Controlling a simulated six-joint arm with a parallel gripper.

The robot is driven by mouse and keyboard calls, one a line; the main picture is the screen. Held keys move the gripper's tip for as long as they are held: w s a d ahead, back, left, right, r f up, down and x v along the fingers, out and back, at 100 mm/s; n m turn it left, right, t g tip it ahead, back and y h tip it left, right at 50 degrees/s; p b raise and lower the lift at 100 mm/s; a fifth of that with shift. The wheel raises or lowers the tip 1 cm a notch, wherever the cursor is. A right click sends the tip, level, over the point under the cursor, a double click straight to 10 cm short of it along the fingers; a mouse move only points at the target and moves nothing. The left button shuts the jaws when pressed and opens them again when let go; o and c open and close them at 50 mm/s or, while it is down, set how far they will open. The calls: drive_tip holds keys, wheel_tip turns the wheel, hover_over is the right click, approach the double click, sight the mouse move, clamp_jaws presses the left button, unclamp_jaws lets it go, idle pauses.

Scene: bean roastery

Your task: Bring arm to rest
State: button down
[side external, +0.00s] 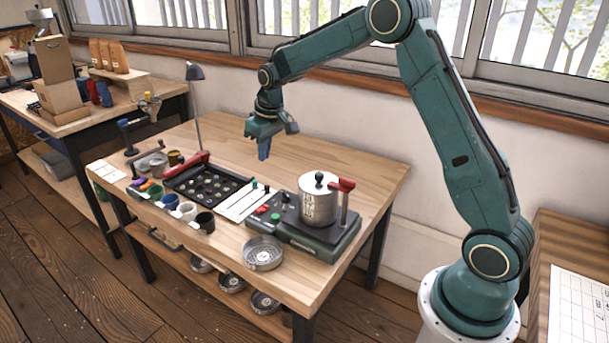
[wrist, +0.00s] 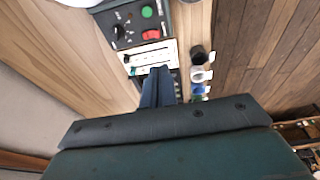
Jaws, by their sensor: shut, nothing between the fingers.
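My gripper (side external: 264,150) hangs in the air over the back part of the wooden table (side external: 365,165), pointing down, with its blue fingers together and nothing between them. In the wrist view the shut fingers (wrist: 158,86) point toward the white card (wrist: 150,57) and the control panel far below. The gripper touches nothing on the table. My arm reaches in from the right, bent high in front of the windows.
The table's back right is clear.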

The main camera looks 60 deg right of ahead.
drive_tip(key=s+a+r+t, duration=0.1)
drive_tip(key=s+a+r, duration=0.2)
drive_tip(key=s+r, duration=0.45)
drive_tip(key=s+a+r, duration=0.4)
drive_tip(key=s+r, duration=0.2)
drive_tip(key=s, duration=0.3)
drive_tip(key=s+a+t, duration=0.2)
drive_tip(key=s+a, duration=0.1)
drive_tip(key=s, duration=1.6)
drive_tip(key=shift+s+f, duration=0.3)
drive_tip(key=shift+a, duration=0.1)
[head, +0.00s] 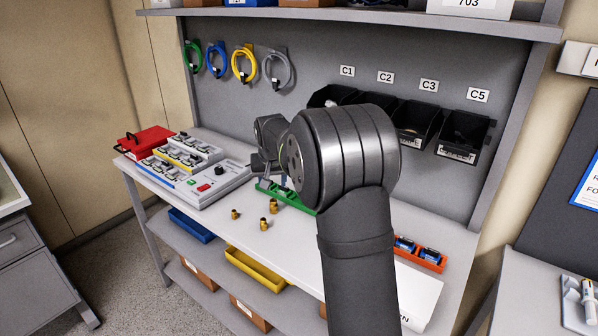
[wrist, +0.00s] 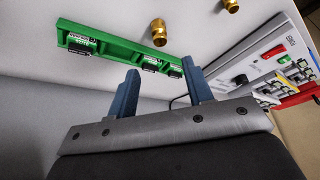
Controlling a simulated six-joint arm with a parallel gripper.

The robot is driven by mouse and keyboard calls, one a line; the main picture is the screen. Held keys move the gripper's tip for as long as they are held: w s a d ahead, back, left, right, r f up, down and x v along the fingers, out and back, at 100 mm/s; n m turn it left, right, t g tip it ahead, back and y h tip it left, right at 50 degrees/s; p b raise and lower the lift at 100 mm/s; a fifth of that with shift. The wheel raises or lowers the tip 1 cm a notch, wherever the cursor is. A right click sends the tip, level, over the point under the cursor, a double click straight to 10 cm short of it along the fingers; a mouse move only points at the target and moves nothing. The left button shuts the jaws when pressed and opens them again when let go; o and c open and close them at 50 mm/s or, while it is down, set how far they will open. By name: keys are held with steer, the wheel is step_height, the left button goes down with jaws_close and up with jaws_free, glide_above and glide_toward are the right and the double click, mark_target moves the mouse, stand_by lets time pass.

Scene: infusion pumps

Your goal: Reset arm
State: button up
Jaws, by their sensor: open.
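My gripper (wrist: 162,75) is open and empty in the wrist view, with its two blue-grey fingers apart. A green tray (wrist: 122,54) with several small black labelled parts lies beyond the fingertips. In the head view my gripper (head: 264,166) is above the bench beside the green tray (head: 292,201), and my arm hides part of that tray. Brass fittings stand on the white bench top (head: 205,222), including one at the front (head: 265,223) and one at the left (head: 235,213).
A grey pump console (head: 218,185) and a red case (head: 148,140) stand at the bench's left. An orange tray (head: 430,263) with blue cylinders lies right of my arm. Black bins (head: 464,133) and coiled cables (head: 244,65) hang on the back panel. The front left bench top is clear.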

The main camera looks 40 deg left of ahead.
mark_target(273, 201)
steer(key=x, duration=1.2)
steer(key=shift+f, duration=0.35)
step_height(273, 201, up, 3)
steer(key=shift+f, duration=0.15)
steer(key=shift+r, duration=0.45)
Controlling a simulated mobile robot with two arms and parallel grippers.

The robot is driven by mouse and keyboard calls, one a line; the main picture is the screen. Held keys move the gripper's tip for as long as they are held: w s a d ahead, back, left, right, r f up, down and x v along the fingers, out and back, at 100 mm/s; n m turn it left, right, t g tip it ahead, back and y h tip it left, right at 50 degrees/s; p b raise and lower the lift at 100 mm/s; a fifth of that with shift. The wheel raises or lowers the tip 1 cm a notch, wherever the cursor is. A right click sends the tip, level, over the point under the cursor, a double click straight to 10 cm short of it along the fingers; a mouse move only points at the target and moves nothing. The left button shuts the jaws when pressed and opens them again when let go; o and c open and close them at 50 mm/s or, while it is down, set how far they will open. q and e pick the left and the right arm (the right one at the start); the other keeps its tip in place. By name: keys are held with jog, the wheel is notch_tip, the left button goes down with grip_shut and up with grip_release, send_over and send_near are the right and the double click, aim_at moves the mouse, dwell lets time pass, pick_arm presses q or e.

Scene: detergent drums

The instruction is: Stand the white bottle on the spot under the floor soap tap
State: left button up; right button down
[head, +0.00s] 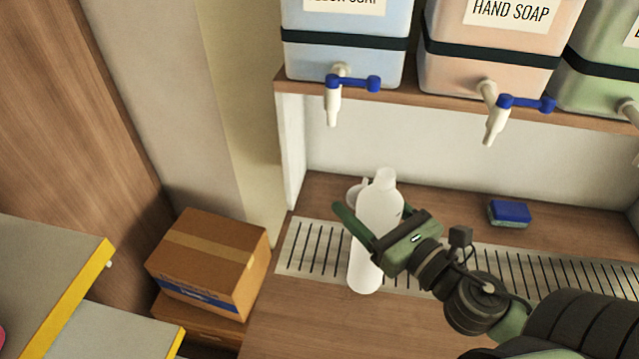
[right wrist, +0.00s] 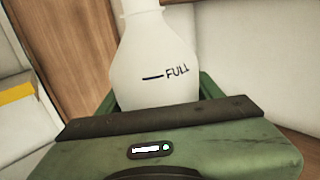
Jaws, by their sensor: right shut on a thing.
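The white bottle (head: 366,265) is upright or nearly so over the slatted drip grate (head: 308,262), its base near the grate's front edge. I cannot tell whether it touches the grate. My right gripper (head: 374,228) is shut around the bottle's body. In the right wrist view the bottle (right wrist: 150,50) shows a FULL mark between the fingers. The floor soap drum (head: 345,60) is blue, its label partly cut off. Its tap (head: 334,104), with a blue lever, hangs up and left of the bottle in the head view. My left gripper is not in view.
A small white object (head: 356,190) shows partly behind the bottle. The hand soap tap (head: 495,122) hangs to the right. A blue sponge (head: 509,212) lies behind the grate. A cardboard box (head: 208,262) stands at left, beyond the wooden counter (head: 300,325). The grate's left end is clear.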

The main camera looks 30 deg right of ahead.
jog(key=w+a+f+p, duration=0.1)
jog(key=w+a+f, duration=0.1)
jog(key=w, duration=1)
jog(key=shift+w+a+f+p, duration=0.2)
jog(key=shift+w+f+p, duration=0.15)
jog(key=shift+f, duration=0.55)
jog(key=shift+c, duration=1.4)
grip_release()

· · ·

WORK TO COMPLETE:
Reproduce every line of the material precisely, omitting its pictures.

ANSWER IN FULL:
Controlling a simulated six-joint arm with a parallel gripper.

The robot is driven by mouse and keyboard calls, one a line; the main picture is the screen. Held keys move the gripper's tip for as long as they are held: w s a d ahead, back, left, right, r f up, down and x v along the fingers, out and back, at 100 mm/s; n m turn it left, right, t g tip it ahead, back and y h tip it left, right at 50 degrees/s; p b raise and lower the lift at 100 mm/s; a fifth of that with shift. The wheel raises or lowers the tip 1 cm a notch, wherever the cursor is. A right click sends the tip, level, over the point under the cursor, a double click straight to 10 cm short of it along the fingers; a mouse move only points at the target and moves nothing. The left button shuts the jaws when pressed and opens them again when let go; o and c open and close them at 50 mm/s or, while it is down, set how far they will open. The calls: drive_tip holds keys, wheel_tip turns the wheel, hover_over is the right click, approach the double click, sight the mouse move, clamp_jaws presses the left button, unclamp_jaws lets it go, idle pauses.

Scene: bean roastery

Your task: Bring arm to rest
State: button down
[side external, +0.00s] 
[wrist, +0.00s] 
Jaws, by their sensor: shut, nothing between the fingers.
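My gripper (side external: 264,150) hangs in the air over the back part of the wooden table (side external: 365,165), pointing down, with its blue fingers together and nothing between them. In the wrist view the shut fingers (wrist: 158,86) point toward the white card (wrist: 150,57) and the control panel far below. The gripper touches nothing on the table. My arm reaches in from the right, bent high in front of the windows.
The table's back right is clear.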

The main camera looks 60 deg right of ahead.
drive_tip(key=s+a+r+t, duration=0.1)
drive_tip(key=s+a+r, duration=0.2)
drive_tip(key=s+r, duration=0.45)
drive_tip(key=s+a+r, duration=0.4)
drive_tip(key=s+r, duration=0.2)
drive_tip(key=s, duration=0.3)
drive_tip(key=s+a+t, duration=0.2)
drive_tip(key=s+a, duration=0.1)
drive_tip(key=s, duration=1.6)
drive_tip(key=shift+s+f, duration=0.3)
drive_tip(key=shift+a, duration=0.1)
[head, +0.00s] 
[wrist, +0.00s] 
Controlling a simulated six-joint arm with a parallel gripper.

The robot is driven by mouse and keyboard calls, one a line; the main picture is the screen. Held keys move the gripper's tip for as long as they are held: w s a d ahead, back, left, right, r f up, down and x v along the fingers, out and back, at 100 mm/s; n m turn it left, right, t g tip it ahead, back and y h tip it left, right at 50 degrees/s; p b raise and lower the lift at 100 mm/s; a fifth of that with shift. The wheel raises or lowers the tip 1 cm a notch, wherever the cursor is. A right click sends the tip, level, over the point under the cursor, a double click straight to 10 cm short of it along the fingers; a mouse move only points at the target and moves nothing. The left button shuts the jaws when pressed and opens them again when let go; o and c open and close them at 50 mm/s or, while it is down, set how far they will open. By name: keys are held with steer, the wheel is step_height, the left button goes down with jaws_close and up with jaws_free, glide_above and glide_toward are the right and the double click, mark_target moves the mouse, stand_by lets time pass.

Scene: infusion pumps

Your goal: Reset arm
State: button up
Jaws, by their sensor: open.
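My gripper (wrist: 162,75) is open and empty in the wrist view, with its two blue-grey fingers apart. A green tray (wrist: 122,54) with several small black labelled parts lies beyond the fingertips. In the head view my gripper (head: 264,166) is above the bench beside the green tray (head: 292,201), and my arm hides part of that tray. Brass fittings stand on the white bench top (head: 205,222), including one at the front (head: 265,223) and one at the left (head: 235,213).
A grey pump console (head: 218,185) and a red case (head: 148,140) stand at the bench's left. An orange tray (head: 430,263) with blue cylinders lies right of my arm. Black bins (head: 464,133) and coiled cables (head: 244,65) hang on the back panel. The front left bench top is clear.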

The main camera looks 40 deg left of ahead.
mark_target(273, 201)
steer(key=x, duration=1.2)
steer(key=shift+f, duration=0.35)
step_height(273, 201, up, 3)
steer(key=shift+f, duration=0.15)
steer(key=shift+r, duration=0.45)
Controlling a simulated mobile robot with two arms and parallel grippers.

The robot is driven by mouse and keyboard calls, one a line; the main picture is the screen. Held keys move the gripper's tip for as long as they are held: w s a d ahead, back, left, right, r f up, down and x v along the fingers, out and back, at 100 mm/s; n m turn it left, right, t g tip it ahead, back and y h tip it left, right at 50 degrees/s; p b raise and lower the lift at 100 mm/s; a fifth of that with shift. The wheel raises or lowers the tip 1 cm a notch, wherever the cursor is. A right click sends the tip, level, over the point under the cursor, a double click straight to 10 cm short of it along the fingers; a mouse move only points at the target and moves nothing. The left button shuts the jaws when pressed and opens them again when let go; o and c open and close them at 50 mm/s or, while it is down, set how far they will open. q and e pick the left and the right arm (the right one at the start); the other keeps its tip in place. By name: keys are held with jog, the wheel is notch_tip, the left button goes down with grip_shut and up with grip_release, send_over and send_near are the right and the double click, aim_at moves the mouse, dwell lets time pass, pick_arm presses q or e.

Scene: detergent drums

The instruction is: Stand the white bottle on the spot under the floor soap tap
State: left button up; right button down
[head, +0.00s] 
[right wrist, +0.00s] 
Jaws, by their sensor: right shut on a thing.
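The white bottle (head: 366,265) is upright or nearly so over the slatted drip grate (head: 308,262), its base near the grate's front edge. I cannot tell whether it touches the grate. My right gripper (head: 374,228) is shut around the bottle's body. In the right wrist view the bottle (right wrist: 150,50) shows a FULL mark between the fingers. The floor soap drum (head: 345,60) is blue, its label partly cut off. Its tap (head: 334,104), with a blue lever, hangs up and left of the bottle in the head view. My left gripper is not in view.
A small white object (head: 356,190) shows partly behind the bottle. The hand soap tap (head: 495,122) hangs to the right. A blue sponge (head: 509,212) lies behind the grate. A cardboard box (head: 208,262) stands at left, beyond the wooden counter (head: 300,325). The grate's left end is clear.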

The main camera looks 30 deg right of ahead.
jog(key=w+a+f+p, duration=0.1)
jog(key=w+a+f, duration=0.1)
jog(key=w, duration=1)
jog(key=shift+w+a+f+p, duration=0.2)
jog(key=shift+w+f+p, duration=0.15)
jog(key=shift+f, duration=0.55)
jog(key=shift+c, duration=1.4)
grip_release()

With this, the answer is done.